MATERIAL PROVIDED
-- Start --
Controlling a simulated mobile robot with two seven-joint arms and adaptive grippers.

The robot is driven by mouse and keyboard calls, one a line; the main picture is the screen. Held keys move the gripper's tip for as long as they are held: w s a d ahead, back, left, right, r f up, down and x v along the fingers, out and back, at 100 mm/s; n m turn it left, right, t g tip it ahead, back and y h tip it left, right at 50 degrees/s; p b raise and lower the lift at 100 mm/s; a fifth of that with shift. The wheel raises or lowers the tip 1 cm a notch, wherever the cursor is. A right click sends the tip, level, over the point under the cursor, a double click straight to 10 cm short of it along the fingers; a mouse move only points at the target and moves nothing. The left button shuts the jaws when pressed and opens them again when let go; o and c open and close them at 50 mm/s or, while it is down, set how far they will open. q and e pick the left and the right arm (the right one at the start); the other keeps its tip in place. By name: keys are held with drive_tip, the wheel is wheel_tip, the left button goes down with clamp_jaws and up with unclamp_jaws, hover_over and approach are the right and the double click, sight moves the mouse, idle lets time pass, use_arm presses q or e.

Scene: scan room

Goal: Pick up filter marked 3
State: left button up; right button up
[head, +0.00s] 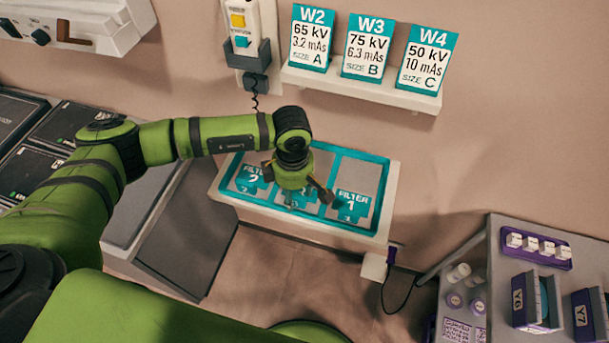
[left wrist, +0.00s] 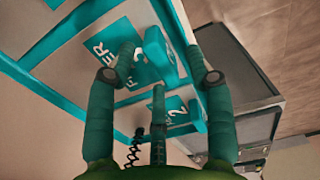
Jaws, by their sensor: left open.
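The filter marked 3 (left wrist: 116,44) shows in the left wrist view as a grey plate with a teal label and a raised teal handle. In the head view it is the middle plate, mostly hidden behind my left gripper (head: 303,197). The left gripper is open over it. In the left wrist view the handle lies between the fingertips (left wrist: 165,62); I cannot tell whether they touch it. Filter 2 (head: 248,180) lies to the left and filter 1 (head: 352,205) to the right. My right gripper is not in view.
The filters lie in a white, teal-edged wall tray (head: 330,236). Above are a shelf (head: 358,86) with cards W2, W3 and W4 and a wall-mounted handset (head: 243,25). A grey cart (head: 497,262) with boxes stands right. Dark cases (head: 62,127) lie left.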

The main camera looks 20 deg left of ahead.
-- End --
YOUR GOAL
Quote the material above exactly, from the line holding "Goal: Pick up filter marked 3" through its last line, including both. Omit the pictures.

TASK SOLUTION
Goal: Pick up filter marked 3
State: left button up; right button up
[head, +0.00s] 
[left wrist, +0.00s] 
Jaws, by their sensor: left open.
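The filter marked 3 (left wrist: 116,44) shows in the left wrist view as a grey plate with a teal label and a raised teal handle. In the head view it is the middle plate, mostly hidden behind my left gripper (head: 303,197). The left gripper is open over it. In the left wrist view the handle lies between the fingertips (left wrist: 165,62); I cannot tell whether they touch it. Filter 2 (head: 248,180) lies to the left and filter 1 (head: 352,205) to the right. My right gripper is not in view.
The filters lie in a white, teal-edged wall tray (head: 330,236). Above are a shelf (head: 358,86) with cards W2, W3 and W4 and a wall-mounted handset (head: 243,25). A grey cart (head: 497,262) with boxes stands right. Dark cases (head: 62,127) lie left.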

The main camera looks 20 deg left of ahead.

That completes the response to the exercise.